Your objective: Look through the material below and copy exactly the lines from the line with "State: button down" to the line with "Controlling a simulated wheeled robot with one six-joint", those two lines included.

Supplied data:

* * *

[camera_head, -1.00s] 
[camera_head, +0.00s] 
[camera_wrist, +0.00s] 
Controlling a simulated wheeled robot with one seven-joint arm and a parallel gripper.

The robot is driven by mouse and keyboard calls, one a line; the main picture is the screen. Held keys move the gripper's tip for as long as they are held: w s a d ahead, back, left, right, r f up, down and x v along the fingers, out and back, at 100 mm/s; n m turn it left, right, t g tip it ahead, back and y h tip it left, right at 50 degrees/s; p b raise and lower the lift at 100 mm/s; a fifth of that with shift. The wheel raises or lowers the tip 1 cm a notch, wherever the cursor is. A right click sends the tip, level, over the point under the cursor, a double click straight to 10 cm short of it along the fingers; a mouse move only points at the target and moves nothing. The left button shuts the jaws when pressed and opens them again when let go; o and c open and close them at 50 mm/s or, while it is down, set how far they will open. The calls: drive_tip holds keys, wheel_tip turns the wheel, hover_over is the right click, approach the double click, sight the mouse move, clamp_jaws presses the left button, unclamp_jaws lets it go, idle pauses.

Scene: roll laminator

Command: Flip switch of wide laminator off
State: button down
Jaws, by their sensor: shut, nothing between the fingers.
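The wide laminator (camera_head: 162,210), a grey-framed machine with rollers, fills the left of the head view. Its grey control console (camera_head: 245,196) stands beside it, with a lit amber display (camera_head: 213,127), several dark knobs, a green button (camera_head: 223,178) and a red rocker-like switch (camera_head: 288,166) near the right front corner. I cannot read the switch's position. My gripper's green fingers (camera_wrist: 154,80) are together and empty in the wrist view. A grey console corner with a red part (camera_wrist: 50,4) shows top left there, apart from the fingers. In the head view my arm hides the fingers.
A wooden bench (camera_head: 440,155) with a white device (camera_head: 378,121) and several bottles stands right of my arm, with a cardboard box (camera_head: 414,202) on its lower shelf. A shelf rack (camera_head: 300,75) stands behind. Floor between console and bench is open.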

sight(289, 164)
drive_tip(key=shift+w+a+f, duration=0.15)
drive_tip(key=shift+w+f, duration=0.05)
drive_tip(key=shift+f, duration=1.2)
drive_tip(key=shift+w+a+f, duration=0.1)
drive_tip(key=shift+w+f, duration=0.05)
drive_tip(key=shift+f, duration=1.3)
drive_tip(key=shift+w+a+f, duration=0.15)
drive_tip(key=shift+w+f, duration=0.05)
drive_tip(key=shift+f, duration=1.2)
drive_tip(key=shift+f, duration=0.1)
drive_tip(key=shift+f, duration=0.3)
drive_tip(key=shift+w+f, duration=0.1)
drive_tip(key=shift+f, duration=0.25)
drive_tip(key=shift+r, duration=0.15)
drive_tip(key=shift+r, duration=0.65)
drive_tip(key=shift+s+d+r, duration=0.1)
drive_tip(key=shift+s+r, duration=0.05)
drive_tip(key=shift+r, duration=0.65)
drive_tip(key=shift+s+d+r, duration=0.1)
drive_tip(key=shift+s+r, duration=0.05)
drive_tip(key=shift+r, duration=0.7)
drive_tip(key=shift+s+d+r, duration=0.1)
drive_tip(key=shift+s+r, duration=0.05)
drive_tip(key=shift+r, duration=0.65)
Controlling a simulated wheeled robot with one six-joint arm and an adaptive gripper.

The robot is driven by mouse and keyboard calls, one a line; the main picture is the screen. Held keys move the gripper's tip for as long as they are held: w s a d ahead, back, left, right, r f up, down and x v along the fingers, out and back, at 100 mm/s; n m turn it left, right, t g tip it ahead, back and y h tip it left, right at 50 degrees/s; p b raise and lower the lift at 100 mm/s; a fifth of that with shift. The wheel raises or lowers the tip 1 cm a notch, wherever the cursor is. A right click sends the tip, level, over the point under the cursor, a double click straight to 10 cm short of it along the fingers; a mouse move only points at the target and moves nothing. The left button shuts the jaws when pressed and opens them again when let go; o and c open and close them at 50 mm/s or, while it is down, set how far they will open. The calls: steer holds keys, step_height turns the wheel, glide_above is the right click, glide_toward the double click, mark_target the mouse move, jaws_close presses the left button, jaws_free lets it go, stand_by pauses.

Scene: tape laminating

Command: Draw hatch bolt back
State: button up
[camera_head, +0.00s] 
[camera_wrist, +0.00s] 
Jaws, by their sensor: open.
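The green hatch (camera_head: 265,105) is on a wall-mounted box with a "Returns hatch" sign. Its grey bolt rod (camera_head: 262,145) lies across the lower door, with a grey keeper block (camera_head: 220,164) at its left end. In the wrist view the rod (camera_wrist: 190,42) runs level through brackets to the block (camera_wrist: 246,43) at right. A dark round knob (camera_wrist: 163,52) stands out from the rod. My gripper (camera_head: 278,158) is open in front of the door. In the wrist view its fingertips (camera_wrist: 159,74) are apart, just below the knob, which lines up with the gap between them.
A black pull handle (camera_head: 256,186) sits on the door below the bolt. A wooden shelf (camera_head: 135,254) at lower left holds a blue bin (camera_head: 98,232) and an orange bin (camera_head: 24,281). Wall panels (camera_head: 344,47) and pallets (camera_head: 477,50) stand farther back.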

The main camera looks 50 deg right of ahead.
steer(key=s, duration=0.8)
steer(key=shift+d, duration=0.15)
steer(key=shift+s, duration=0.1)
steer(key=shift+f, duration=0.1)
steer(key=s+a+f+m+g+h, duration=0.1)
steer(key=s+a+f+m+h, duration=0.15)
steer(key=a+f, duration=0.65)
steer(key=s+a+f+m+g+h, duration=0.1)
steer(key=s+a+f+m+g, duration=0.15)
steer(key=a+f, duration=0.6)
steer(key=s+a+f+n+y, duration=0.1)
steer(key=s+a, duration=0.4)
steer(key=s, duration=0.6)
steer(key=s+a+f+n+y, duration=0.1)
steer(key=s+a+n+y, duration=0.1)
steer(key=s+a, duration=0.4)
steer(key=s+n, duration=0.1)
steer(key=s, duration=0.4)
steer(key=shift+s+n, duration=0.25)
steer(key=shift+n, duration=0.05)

* * *

Answer for this exercise:
State: button down
Jaws, by their sensor: shut, nothing between the fingers.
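The wide laminator (camera_head: 162,210), a grey-framed machine with rollers, fills the left of the head view. Its grey control console (camera_head: 245,196) stands beside it, with a lit amber display (camera_head: 213,127), several dark knobs, a green button (camera_head: 223,178) and a red rocker-like switch (camera_head: 288,166) near the right front corner. I cannot read the switch's position. My gripper's green fingers (camera_wrist: 154,80) are together and empty in the wrist view. A grey console corner with a red part (camera_wrist: 50,4) shows top left there, apart from the fingers. In the head view my arm hides the fingers.
A wooden bench (camera_head: 440,155) with a white device (camera_head: 378,121) and several bottles stands right of my arm, with a cardboard box (camera_head: 414,202) on its lower shelf. A shelf rack (camera_head: 300,75) stands behind. Floor between console and bench is open.

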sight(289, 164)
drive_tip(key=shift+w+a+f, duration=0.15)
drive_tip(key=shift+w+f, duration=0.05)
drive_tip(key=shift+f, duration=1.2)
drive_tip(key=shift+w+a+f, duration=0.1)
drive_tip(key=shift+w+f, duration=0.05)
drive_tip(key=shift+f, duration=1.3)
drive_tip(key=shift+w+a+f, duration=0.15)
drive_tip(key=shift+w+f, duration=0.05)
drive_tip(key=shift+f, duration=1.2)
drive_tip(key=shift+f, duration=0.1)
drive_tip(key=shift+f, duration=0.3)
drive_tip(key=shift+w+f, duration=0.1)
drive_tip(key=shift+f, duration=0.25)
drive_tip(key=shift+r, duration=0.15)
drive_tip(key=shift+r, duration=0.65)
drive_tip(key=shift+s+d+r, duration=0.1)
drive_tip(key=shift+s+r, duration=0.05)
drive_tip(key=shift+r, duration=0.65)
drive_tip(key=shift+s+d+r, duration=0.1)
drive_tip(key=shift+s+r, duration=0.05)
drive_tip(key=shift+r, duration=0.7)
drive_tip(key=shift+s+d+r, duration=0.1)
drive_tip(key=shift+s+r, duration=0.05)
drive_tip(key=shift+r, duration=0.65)
Controlling a simulated wheeled robot with one six-joint arm and an adaptive gripper.

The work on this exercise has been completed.